> [TASK STATEMENT]: Show each line from the listing that includes the word "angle".
______________________________
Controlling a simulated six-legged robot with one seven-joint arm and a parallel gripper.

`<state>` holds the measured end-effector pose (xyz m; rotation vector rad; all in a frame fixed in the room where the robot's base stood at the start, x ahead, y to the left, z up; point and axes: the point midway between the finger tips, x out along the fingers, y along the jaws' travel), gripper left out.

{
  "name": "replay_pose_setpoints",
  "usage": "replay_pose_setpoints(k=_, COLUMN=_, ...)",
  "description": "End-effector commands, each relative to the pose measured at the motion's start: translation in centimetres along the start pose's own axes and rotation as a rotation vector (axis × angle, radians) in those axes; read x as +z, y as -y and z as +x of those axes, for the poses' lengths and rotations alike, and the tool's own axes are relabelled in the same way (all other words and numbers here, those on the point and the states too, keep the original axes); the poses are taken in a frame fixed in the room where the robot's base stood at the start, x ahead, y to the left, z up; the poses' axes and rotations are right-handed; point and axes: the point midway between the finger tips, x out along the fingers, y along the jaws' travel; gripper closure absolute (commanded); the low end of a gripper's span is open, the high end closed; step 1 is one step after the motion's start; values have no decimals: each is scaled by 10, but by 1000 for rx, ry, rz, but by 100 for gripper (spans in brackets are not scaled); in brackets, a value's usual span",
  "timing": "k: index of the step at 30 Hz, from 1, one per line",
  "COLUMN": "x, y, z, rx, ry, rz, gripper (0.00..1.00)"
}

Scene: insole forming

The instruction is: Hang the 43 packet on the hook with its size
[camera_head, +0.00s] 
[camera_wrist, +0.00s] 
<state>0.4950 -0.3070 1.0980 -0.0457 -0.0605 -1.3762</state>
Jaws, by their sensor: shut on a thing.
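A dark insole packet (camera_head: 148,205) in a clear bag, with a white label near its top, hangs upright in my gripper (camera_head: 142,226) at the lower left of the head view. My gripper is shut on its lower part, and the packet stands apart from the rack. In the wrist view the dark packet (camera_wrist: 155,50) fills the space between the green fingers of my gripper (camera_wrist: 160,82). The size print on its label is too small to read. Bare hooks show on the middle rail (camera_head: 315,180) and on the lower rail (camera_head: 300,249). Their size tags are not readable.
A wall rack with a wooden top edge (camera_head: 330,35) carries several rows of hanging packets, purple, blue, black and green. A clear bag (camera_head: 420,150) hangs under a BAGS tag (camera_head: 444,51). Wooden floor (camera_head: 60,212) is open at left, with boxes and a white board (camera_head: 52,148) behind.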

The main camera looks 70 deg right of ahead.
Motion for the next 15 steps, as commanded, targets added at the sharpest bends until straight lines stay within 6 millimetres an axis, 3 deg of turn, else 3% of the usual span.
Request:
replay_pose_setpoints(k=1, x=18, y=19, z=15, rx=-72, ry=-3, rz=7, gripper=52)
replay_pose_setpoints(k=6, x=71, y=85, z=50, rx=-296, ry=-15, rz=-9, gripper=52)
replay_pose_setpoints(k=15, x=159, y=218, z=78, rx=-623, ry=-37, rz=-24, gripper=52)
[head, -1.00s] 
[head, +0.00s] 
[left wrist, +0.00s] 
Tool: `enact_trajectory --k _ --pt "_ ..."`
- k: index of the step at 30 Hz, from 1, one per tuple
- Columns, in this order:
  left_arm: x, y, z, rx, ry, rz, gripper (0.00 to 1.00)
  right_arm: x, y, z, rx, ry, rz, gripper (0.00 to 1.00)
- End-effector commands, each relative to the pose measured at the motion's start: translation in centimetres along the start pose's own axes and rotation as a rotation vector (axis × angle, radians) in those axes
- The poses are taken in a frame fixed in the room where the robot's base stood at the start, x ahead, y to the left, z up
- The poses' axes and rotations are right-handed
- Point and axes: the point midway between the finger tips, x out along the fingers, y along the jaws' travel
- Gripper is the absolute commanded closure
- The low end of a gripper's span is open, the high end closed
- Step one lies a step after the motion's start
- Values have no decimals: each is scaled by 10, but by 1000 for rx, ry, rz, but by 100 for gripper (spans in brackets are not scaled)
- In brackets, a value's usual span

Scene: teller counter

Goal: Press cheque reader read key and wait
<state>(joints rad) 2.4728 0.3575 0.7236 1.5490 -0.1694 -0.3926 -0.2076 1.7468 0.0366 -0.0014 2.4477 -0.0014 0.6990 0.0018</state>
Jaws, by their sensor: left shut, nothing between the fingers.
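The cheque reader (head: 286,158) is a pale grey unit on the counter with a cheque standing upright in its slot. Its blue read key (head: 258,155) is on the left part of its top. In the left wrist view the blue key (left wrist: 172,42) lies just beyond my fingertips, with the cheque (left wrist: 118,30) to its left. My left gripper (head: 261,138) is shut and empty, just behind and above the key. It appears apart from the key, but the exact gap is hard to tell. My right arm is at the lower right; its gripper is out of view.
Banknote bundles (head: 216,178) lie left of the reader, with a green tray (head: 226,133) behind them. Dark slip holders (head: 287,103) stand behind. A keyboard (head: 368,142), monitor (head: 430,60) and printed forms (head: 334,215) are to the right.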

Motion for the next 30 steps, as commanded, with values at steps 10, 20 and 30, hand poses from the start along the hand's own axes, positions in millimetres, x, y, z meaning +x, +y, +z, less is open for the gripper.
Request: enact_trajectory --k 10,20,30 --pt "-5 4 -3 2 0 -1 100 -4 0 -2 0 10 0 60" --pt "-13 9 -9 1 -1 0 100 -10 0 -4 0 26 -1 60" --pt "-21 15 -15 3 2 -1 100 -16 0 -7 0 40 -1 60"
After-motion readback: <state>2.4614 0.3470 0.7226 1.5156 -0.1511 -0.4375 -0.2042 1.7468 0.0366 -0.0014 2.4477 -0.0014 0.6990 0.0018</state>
______________________________
> [THE RESULT]:
  "description": "End-effector commands, each relative to the pose measured at the motion's start: translation in centimetres along the start pose's own axes and rotation as a rotation vector (axis × angle, radians) in those axes; read x as +z, y as -y and z as +x of those axes, for the poses' lengths and rotations alike, and the tool's own axes are relabelled in the same way (all other words and numbers here, those on the point and the states too, keep the original axes); the poses are taken in a frame fixed in the room where the robot's base stood at the start, x ahead, y to the left, z up; the poses' axes and rotations are right-handed; point and axes: the point midway between the finger tips, x out along the fingers, y along the jaws' travel; gripper closure absolute (commanded); the low end of a gripper's span is open, the high end closed; step 1 is one step after the motion's start; values have no decimals: each is scaled by 10, but by 1000 for rx, ry, rz, but by 100 for gripper (spans in brackets are not scaled); in brackets, a value's usual span",
- End-effector commands, each relative to the pose measured at the motion's start: translation in centimetres along the start pose's own axes and rotation as a rotation vector (axis × angle, radians) in those axes

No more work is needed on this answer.